There have been none too few occasions in my years of delivering sermons in which I’ve found myself sheepishly smiling as some congregant elatedly shares their profound new insight, which wasn’t at all part of my sermon’s objective. But that’s sort of how preaching works. Delivering a sermon, then, necessitates just as much faith as does receiving and listening to a sermon. It involves the faith to believe that, upon the preacher’s proverbial death in the pulpit, the aisle is cleared for the veritable moving of Christ’s Spirit.
The job of the preacher, as I’ve come to experience it, is to bring the congregation to the feet of Jesus, and then get out of the way, to “keep in the background.” This, to be sure, isn’t a carefree task, neither is it natural. There’s a voice in my head that entices me to bank on my phonetic aptitude. However meticulously studied and scrutinized a sermon might be, its efficacy isn’t a result of my cunningly chosen words (1 Cor. 2:13–14). My expertise is nothing compared to the Spirit’s power, which safeguards his Word from all my presumptions and pretensions and limitations in order that it never “returns void” (Isa. 55:11). Even if that “return” isn’t what I had in mind.

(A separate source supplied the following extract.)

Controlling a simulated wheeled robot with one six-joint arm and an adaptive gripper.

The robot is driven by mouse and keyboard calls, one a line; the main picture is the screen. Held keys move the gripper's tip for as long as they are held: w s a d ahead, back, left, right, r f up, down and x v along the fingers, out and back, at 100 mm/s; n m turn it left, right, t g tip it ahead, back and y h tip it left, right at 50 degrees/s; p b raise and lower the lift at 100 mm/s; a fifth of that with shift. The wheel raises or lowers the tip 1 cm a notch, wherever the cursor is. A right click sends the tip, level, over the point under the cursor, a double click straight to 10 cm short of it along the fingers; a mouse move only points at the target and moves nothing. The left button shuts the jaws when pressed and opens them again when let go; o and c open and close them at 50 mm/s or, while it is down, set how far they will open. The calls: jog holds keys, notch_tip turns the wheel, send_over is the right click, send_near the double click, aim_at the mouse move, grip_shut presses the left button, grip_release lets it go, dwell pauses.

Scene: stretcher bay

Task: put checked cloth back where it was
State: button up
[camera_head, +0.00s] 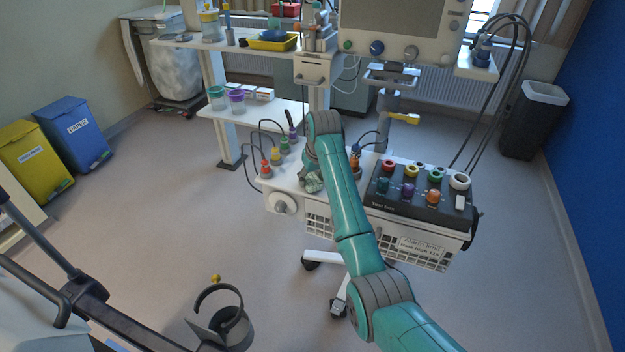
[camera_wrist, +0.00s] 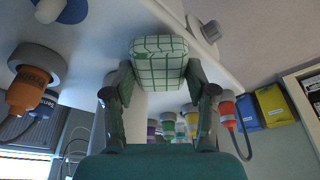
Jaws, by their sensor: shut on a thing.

The gospel’s dynamism emanates from its apocalyptic good news, which reveals “the righteousness of God” in the enfleshed Word himself (Rom. 1:16–17; John 1:14). The words of a dead preacher come alive through the divine superintendence of Christ’s dynamic Spirit. There are good preachers, bad preachers, and everything in between. But thankfully, there is one Spirit who takes the dead words of the preacher and makes them alive.
Works cited:
Roland Barthes, Image-Music-Text, translated by Stephen Heath (New York: Hill & Wang, 1977).
Robert Capon, The Foolishness of Preaching: Proclaiming the Gospel against the Wisdom of the World (Grand Rapids, MI: Eerdmans, 1998).
Alexander Maclaren, Expositions of Holy Scripture, Vols. 1–17 (Grand Rapids, MI: Eerdmans, 1944).